Global Market Share - Statistics & Facts

Global Market Share - Statistics & Facts

Global Market Share - statistics and facts

Market share is defined as "the percentage of a market (in terms of either units or revenue) accounted for by a specific entity". Global market share is a key indicator for a company’s competitiveness as it is largely independent of macroeconomic fluctuations and directly comparable across companies.

The distribution of market share also serves to characterize a market. A market in which one entity holds 100 percent market share is called a monopoly. In a monopoly, one company is the only supplier of a certain good or service and thus has the power to set prices at will. Monopolies typically maximise their profit by producing less than the economically optimal amount and selling the product at higher prices. The market outcome delivered by a monopoly is generally not welfare-optimizing and thus most jurisdictions restrict monopolies or the abuse of monopolistic power by law. There are exceptions however: patents, for example, are a common way to legalize monopolies for a limited amount of time in order to provide an incentive for innovation. An example of a (nearly) monopolistic market is the market for personal computer operating systems. In January 2012, the global market share of Microsoft’s Windows operating systems was almost 90 percent and Microsoft has repeatedly been accused of abusing its power to further strengthen its position.
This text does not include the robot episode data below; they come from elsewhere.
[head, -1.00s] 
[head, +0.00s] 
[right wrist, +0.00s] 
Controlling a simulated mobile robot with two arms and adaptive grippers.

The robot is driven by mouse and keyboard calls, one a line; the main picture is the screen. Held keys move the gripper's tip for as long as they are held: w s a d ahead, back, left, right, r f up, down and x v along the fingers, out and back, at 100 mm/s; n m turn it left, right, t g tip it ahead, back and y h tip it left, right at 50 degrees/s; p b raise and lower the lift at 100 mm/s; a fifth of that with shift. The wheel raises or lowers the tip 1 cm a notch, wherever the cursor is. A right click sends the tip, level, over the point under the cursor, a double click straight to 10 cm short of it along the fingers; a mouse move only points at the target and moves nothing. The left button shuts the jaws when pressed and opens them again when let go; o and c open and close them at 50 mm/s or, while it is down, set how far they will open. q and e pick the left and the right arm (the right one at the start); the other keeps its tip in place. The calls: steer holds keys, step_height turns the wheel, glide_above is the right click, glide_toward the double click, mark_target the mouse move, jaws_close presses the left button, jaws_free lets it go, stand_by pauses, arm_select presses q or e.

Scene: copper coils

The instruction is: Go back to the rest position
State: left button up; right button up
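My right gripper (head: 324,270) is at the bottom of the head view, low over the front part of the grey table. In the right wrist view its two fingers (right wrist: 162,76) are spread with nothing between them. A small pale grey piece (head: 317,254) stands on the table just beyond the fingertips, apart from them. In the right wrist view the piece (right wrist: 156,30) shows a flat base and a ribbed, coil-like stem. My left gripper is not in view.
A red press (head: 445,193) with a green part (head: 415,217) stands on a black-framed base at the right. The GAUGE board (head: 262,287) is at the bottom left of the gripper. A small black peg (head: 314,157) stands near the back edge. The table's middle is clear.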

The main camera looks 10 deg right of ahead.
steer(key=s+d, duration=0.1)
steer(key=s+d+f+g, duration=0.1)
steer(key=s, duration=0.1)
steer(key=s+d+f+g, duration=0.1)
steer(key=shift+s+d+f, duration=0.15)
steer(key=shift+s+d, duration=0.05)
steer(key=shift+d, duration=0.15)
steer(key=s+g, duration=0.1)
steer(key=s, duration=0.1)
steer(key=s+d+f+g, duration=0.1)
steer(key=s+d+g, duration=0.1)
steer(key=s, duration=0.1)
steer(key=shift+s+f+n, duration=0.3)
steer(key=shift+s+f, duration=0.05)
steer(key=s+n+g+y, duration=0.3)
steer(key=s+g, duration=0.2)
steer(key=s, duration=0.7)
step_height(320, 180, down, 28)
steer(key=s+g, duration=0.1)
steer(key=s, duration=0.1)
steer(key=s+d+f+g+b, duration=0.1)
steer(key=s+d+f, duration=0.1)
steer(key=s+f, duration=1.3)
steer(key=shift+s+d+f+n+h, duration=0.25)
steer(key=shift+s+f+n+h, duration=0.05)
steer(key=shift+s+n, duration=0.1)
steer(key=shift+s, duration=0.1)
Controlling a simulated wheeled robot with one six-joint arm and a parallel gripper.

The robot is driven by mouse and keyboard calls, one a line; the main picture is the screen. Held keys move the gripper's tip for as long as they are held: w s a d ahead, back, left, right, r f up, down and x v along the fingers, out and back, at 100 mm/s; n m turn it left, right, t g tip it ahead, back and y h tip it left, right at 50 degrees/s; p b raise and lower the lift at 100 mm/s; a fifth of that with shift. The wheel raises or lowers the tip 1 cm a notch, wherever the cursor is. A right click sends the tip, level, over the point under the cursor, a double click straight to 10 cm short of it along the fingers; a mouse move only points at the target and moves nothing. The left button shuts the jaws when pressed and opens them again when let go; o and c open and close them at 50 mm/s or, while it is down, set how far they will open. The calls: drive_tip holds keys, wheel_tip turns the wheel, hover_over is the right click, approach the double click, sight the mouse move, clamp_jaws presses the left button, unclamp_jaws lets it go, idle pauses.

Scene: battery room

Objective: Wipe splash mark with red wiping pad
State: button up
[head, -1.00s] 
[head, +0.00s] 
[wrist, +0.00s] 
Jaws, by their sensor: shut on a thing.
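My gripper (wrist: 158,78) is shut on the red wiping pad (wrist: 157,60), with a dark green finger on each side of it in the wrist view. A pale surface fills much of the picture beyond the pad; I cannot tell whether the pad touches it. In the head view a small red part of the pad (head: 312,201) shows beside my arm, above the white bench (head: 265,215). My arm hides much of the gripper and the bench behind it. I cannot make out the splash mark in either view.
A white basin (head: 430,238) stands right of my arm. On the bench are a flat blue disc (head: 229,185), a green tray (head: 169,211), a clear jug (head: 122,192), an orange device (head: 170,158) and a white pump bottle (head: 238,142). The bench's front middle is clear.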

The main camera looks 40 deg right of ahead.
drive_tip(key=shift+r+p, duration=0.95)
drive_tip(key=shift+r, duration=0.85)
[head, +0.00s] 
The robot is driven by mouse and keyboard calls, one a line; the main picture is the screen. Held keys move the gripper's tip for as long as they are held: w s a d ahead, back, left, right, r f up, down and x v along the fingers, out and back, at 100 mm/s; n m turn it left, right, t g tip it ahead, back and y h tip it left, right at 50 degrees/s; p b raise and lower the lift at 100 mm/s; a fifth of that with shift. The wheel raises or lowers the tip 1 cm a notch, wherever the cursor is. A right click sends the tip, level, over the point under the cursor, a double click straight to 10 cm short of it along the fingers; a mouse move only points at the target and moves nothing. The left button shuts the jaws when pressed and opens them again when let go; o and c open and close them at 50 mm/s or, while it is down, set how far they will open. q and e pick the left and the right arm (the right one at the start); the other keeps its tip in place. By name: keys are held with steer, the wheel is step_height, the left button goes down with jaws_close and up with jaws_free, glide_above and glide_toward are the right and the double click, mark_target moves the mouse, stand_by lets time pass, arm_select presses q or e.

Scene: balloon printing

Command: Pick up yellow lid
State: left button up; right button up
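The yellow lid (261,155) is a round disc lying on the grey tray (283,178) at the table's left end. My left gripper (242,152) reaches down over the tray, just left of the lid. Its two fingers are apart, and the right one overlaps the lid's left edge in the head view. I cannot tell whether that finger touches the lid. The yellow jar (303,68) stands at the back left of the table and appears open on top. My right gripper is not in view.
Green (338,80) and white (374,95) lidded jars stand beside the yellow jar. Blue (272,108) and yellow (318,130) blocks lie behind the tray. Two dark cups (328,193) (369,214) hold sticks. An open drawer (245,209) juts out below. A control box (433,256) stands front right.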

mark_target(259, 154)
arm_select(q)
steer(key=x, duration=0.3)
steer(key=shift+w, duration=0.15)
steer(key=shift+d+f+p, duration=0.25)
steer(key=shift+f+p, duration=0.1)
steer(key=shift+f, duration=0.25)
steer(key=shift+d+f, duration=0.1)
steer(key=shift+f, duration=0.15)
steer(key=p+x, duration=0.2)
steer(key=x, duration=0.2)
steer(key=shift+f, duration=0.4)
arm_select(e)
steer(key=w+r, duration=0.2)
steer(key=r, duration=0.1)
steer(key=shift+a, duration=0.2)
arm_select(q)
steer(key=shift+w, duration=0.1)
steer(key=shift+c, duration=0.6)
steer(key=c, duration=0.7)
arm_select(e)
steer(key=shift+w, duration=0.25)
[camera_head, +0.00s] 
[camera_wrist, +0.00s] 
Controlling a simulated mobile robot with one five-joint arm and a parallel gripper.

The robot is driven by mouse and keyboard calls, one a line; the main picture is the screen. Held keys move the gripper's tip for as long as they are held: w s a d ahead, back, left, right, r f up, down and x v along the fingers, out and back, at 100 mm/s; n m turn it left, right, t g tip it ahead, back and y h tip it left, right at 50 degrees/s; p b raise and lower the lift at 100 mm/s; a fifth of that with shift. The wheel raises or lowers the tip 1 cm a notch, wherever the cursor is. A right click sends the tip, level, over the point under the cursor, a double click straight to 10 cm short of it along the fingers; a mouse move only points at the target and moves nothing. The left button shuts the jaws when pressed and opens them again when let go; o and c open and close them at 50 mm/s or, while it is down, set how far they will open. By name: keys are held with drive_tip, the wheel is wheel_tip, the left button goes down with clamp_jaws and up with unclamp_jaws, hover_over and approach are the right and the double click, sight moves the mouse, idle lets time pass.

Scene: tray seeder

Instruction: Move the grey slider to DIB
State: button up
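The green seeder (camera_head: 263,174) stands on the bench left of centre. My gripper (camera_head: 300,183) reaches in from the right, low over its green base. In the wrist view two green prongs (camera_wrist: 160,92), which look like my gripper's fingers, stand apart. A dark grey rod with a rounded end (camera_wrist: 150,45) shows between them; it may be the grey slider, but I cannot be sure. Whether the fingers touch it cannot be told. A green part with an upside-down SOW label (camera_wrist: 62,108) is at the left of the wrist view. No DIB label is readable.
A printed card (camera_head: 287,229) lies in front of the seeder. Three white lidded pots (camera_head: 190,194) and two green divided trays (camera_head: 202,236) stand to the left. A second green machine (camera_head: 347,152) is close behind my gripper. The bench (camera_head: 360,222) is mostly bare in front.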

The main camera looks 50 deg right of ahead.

An oligopoly describes a market dominated by few sellers. In economic theory, oligopolists are aware of the behaviour of their competitors and plan their actions with respect to their anticipated reaction. An example of an oligopolistic market is the smartphone market, in which the global market share of the five biggest players amounts to 75 percent. The economically “ideal” market would be a market of perfect competition, in which there are many suppliers of an identical product. In this setting, all suppliers are “price takers”, i.e. they are too small to have the power to influence prices. Perfectly competitive markets are theoretically efficient in the long run, they do however hardly ever occur in reality.

A market type that is more likely to occur in reality is monopolistic competition. Monopolistic competition shares some assumptions with perfect competition but is less strict in others. In monopolistic competition, many suppliers offer similar, yet not identical goods. Product differentiation enables firms to generate market power, i.e. in contrast to perfect competition they can change prices without losing all their customers. Good examples of monopolistic competition would be toothpaste or toilet paper: these products have nearly perfect substitutes on the market and yet firms are able to retain customers by building brand loyalty or differentiating their product in some other way.

Market share can be calculated on different levels: regional market share; national market share, e.g. market share of record companies in the United States; and global market share, e.g. global market share of smartphone operating systems. In the past, many companies operated on a national level only and thus, national market share was the most important metric. Today, as markets are increasingly open and companies operate across national and continental borders, global market share is becoming more and more important.

In many cases however, it is very complicated to measure global market share in an accurate way: while sales data is often well-monitored and documented for individual markets, the problem is to compile the data on a global scale. Furthermore, while some companies publish sales data on a regular basis, others are very protective of their data. Apple, for example, publishes detailed sales data for all of its products, while some of its competitors, such as Amazon, refrain from doing so. As a consequence the global market share of the iPad and other tablets can only be estimated by market research firms. It is a little easier to measure global market share based on actual use of a product. For example, the global market share of web browsers can be measured sufficiently accurately by firms who track web traffic.